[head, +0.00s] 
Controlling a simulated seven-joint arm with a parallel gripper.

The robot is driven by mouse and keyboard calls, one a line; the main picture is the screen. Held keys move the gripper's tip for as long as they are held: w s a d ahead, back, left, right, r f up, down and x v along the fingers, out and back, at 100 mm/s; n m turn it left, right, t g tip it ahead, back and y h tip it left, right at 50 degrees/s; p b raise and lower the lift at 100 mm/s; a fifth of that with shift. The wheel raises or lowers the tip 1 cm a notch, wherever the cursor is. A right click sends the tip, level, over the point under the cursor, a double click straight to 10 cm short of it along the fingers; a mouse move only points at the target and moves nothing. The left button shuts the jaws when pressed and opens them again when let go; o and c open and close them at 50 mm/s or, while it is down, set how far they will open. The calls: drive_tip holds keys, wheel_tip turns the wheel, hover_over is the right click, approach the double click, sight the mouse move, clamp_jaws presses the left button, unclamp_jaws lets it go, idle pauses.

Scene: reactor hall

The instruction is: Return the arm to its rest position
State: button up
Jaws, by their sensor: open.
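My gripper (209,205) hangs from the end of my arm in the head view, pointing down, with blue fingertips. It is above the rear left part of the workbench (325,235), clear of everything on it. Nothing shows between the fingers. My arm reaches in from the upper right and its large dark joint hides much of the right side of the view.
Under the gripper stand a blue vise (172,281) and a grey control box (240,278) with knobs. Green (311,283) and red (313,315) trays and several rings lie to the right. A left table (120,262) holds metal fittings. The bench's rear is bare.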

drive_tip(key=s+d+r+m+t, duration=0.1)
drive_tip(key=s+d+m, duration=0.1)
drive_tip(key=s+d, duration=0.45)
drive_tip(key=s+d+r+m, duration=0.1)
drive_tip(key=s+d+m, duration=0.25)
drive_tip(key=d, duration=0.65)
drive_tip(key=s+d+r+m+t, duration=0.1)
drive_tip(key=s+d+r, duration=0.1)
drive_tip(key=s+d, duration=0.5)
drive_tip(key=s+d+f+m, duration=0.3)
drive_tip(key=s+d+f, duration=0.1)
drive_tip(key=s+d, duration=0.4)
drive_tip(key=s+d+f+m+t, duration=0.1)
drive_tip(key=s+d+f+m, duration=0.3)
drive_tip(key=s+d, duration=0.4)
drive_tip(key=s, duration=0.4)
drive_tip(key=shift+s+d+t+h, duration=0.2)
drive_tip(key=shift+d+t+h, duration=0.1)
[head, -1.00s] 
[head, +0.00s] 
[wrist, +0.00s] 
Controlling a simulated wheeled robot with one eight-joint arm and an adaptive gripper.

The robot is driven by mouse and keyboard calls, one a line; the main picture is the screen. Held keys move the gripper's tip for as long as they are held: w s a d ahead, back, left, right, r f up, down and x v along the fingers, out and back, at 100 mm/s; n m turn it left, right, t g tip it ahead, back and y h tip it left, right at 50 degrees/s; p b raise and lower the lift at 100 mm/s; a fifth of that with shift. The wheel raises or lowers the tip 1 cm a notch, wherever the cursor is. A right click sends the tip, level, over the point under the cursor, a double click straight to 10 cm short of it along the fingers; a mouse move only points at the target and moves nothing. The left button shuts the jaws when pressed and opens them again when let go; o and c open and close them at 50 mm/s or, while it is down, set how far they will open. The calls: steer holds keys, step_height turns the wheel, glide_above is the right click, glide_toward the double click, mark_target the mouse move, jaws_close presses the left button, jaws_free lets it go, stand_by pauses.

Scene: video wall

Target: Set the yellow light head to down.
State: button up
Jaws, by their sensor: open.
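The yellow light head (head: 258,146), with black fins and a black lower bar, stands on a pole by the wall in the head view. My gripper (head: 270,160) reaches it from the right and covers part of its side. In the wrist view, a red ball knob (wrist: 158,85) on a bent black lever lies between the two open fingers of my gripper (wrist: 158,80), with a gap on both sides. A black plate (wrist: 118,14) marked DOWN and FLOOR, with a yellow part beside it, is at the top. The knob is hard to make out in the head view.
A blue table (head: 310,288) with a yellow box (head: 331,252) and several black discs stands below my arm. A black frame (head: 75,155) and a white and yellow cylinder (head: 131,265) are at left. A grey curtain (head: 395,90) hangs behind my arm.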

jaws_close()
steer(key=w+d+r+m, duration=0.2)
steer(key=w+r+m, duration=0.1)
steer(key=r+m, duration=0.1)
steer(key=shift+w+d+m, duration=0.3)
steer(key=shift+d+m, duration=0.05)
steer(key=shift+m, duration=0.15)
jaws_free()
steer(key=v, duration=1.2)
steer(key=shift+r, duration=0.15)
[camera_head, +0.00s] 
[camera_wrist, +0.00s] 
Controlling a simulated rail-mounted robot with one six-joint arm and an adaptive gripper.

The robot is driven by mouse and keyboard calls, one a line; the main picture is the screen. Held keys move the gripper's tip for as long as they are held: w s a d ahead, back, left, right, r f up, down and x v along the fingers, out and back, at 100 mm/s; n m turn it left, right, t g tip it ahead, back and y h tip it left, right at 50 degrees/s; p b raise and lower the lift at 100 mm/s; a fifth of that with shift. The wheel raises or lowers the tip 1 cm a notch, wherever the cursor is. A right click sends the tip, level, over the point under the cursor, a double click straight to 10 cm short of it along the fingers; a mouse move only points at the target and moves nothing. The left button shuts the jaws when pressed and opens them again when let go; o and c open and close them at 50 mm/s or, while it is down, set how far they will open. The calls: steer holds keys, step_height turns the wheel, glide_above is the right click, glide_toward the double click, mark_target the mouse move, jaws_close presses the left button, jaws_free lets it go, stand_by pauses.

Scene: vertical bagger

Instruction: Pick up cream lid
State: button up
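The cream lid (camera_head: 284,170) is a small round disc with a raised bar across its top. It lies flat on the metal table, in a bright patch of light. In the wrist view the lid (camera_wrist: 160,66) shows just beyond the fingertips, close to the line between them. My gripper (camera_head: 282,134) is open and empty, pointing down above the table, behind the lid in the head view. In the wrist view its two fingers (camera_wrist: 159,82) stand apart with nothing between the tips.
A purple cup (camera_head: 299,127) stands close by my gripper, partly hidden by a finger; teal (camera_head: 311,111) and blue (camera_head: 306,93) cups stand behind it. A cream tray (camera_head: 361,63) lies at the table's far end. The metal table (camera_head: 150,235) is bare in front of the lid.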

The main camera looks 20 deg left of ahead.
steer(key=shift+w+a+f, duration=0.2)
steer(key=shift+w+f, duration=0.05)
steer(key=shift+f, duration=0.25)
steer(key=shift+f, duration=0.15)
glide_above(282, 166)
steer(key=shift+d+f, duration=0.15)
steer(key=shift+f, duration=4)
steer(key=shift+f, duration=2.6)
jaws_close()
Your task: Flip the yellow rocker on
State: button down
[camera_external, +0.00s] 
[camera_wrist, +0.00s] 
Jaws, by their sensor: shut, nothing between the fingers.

__________

▸ TASK:
Count how many lines include the string "simulated". Nothing but the number is needed.

▸ RESPONSE TO THIS TASK:
3